The report says of the people missing in Washington state in May, 56 were Native women. Yakima County had 20 Native women who were missing that month according to the National Crime Information Center statistics, the highest county total by far. But it’s unknown exactly how many Native women and girls have gone missing, have been murdered and have died mysteriously on and around the 1.3-million-acre Yakama Reservation.
Mosbrucker supported another bill this year to more immediately address the crisis and DeFord attended the bill signing. She testified on behalf of Oregon House Bill 2625, which directs state police departments to study how to improve and increase criminal justice resources relating to missing and murdered Native American women. Gov. Kate Brown signed it into law last spring.

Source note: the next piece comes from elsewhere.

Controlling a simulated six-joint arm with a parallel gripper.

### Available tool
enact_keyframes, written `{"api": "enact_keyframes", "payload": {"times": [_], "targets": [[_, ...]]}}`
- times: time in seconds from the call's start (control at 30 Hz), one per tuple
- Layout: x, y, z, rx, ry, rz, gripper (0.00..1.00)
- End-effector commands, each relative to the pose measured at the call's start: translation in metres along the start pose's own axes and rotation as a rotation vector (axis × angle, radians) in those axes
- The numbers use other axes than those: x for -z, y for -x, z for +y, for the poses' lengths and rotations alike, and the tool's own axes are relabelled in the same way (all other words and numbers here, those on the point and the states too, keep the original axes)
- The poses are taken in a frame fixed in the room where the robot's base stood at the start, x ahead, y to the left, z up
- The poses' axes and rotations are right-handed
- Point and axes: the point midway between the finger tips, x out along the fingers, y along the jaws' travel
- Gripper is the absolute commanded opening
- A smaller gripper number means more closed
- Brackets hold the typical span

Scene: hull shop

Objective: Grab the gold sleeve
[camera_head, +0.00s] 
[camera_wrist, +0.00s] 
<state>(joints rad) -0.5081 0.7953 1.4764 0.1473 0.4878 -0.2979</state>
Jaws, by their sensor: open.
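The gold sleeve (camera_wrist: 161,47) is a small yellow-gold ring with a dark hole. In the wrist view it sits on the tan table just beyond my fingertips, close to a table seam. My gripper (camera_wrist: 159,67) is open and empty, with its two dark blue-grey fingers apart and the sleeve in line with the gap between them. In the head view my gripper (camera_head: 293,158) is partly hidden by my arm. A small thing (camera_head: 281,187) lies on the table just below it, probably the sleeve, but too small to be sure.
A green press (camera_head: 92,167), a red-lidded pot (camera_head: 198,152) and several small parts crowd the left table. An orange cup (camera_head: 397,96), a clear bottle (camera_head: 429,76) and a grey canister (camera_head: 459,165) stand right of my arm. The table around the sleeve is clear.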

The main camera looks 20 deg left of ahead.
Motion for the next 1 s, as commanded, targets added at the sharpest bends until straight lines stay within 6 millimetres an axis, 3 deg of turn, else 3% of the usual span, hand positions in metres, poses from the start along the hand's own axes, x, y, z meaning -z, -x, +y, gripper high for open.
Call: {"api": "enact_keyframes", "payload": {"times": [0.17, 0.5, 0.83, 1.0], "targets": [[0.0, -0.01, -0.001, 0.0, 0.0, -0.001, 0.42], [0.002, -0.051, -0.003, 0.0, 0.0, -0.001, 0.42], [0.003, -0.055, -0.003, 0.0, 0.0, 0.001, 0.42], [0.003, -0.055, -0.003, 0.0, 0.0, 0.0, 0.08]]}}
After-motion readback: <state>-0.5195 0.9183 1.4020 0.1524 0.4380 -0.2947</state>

And she cheered the recent Seattle City Council resolution this week that encourages better data collection, tracking and investigations of missing and murdered indigenous women and girls and hopes for such a resolution in Tacoma.
DeFord has seen attitudes change in the time since she last saw her mother, who worked as a landscaper, a janitor and a hotel housekeeper and enjoyed gardening and spending time with her family and friends when she could.
“There was no initial investigation conducted beyond, ‘Call me if you hear anything,’” DeFord said May 30 of her early interactions with police. And for several years after she disappeared, Kinsey was classified as white. “Communication got dropped,” she added.
La Grande police continue to receive tips and investigate them. Authorities have searched a pond and an area where they were told she might be, DeFord said. She asks anyone with any pertinent information to call police.
In 2017, DeFord created the Missing and Murdered Native Americans Facebook page, among her efforts on social media to give direction to families seeking answers and support them through their healing journey. “There’s no timeframe for that,” she said.
She has made friends through that group and beyond in her MMIW journey, DeFord said.
“It’s kind of created a bond ... it’s like a family in a way,” she added.